The Book of Daniel ends with this umpteenth intervention by YHWH, repeating once more to us that the biblical God is first of all a liberator: from the pits of lions, from slavery, from idols, therefore from the wrong ideas of God. Back in the day, as well as in our days, the Bible continues to live as long as it continues, every day, to free us from the slavery of idolatrous ideologies, both inside and outside religions. If the Bible instead of freeing us should become a commodity of comfort, we will transform its God into a useless if not harmful god.
Thus ends this journey that began twenty weeks ago. Maybe I did not think Daniel would be so beautiful, so spiritual, ethical and exciting. I feared that his visions of angels and monstrous beasts would take us too far from our history wounded by a war that broke out in Ukraine just as I was writing the first article in the series at the end of February. This comment was born out of that pain and will forever carry that stigma. Instead, we discovered that even the apocalyptic is history in the Bible, even the angels push us to love the earth more. In the end we are left with visions and wonderful dreams, we are left with the wonderful "Son of man" and his Kingdom that is to come, and that will come if we do not stop dreaming of and praying to him. The desire to start dreaming of God remains even stronger. Will we make it?

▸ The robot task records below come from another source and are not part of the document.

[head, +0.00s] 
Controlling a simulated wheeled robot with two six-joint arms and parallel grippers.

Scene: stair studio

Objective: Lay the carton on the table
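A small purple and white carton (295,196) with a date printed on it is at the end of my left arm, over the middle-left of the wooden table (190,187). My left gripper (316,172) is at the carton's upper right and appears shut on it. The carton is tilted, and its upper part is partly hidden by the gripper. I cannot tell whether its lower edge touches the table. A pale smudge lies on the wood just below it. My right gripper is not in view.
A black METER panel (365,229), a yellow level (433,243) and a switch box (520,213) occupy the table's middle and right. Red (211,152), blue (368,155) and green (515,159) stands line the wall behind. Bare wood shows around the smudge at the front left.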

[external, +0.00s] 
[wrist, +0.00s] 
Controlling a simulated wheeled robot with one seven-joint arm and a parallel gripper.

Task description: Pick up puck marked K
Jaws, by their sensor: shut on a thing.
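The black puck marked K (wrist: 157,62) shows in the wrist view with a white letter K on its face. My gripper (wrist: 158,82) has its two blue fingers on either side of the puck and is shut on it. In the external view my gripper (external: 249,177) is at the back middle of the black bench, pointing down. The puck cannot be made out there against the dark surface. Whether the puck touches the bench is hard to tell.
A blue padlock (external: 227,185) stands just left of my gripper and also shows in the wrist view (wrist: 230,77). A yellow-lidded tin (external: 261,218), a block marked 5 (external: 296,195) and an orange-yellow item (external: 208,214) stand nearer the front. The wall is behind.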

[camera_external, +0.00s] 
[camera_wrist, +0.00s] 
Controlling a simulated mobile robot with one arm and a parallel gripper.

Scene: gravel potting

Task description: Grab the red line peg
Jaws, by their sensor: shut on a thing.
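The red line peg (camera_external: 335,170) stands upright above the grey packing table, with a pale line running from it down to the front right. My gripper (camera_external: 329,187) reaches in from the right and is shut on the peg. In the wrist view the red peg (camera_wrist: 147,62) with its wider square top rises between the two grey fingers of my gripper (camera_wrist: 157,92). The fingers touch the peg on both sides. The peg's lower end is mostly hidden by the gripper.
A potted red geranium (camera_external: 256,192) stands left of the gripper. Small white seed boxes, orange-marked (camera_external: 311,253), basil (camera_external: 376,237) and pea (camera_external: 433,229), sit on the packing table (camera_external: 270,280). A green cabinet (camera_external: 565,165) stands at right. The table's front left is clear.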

After a two week-long break, we will now resume our journey in September with a new series. I just have to thank Marco Tarquinio: the first and foremost joy of these articles comes to me every Saturday afternoon when the article returns to me with his notes, his "improvements", the title of the article conceived by both and its introduction. Thus, even that first edition of my article becomes a collective enterprise, a relational asset of the entire editorial staff (whom I thank). Finally, an enormous thank you to you readers for the kindness I feel growing, in a journey where you have become my needed companions.